───── Stored data ─────

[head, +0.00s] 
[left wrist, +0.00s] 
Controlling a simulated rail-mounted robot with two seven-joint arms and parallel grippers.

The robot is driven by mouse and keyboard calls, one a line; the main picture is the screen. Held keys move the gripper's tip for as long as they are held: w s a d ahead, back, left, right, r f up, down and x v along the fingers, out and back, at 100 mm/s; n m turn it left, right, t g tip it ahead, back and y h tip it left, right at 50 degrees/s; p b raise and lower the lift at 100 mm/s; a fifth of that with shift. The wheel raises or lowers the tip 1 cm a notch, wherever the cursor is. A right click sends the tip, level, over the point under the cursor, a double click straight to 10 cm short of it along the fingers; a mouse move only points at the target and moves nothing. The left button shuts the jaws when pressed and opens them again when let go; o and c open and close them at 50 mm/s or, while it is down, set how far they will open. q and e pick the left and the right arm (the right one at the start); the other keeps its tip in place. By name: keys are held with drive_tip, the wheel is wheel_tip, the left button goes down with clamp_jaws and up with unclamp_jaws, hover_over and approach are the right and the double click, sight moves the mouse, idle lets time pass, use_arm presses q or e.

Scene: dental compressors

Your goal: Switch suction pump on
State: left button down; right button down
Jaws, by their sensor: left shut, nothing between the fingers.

─────

• [Instructions to follow]:
Return exactly the lines of the data, and only those, from the line with "State: left button down; right button down" through the last line, inclusive.

• [Reply]:
State: left button down; right button down
Jaws, by their sensor: left shut, nothing between the fingers.

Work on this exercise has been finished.